Only the lines holding the string "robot" are needed. Copy each one.

--- START Provided material ---

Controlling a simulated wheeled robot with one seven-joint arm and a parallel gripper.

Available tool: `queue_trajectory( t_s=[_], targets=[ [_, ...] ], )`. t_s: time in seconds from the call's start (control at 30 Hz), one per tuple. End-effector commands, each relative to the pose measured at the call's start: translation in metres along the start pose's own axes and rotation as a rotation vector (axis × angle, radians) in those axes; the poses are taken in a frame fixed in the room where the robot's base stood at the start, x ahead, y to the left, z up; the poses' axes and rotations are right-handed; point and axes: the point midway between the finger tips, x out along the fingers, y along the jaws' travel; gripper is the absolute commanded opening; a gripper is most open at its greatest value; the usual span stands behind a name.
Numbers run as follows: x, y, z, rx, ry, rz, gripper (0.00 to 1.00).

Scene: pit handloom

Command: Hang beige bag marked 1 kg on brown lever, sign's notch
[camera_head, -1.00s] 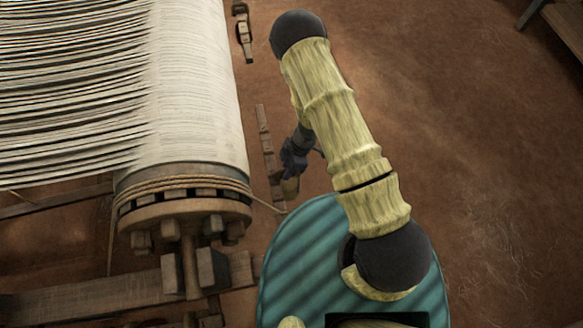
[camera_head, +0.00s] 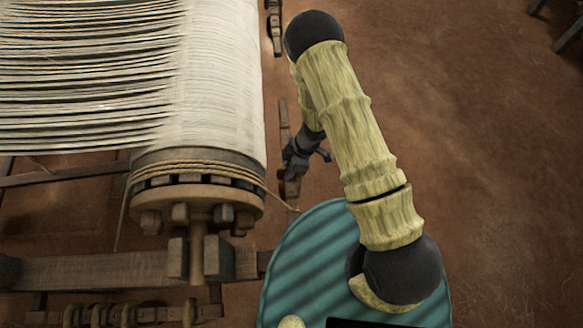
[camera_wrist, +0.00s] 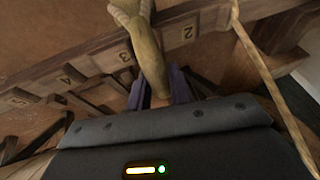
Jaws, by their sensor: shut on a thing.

--- END Provided material ---

> **Result below**
Controlling a simulated wheeled robot with one seven-joint arm and a parallel gripper.
Available tool: `queue_trajectory( t_s=[_], targets=[ [_, ...] ], )`. t_s: time in seconds from the call's start (control at 30 Hz), one per tuple. End-effector commands, each relative to the pose measured at the call's start: translation in metres along the start pose's own axes and rotation as a rotation vector (axis × angle, radians) in those axes; the poses are taken in a frame fixed in the room where the robot's base stood at the start, x ahead, y to the left, z up; the poses' axes and rotations are right-handed; point and axes: the point midway between the finger tips, x out along the fingers, y along the jaws' travel; gripper is the absolute commanded opening; a gripper is most open at its greatest value; the usual span stands behind a name.

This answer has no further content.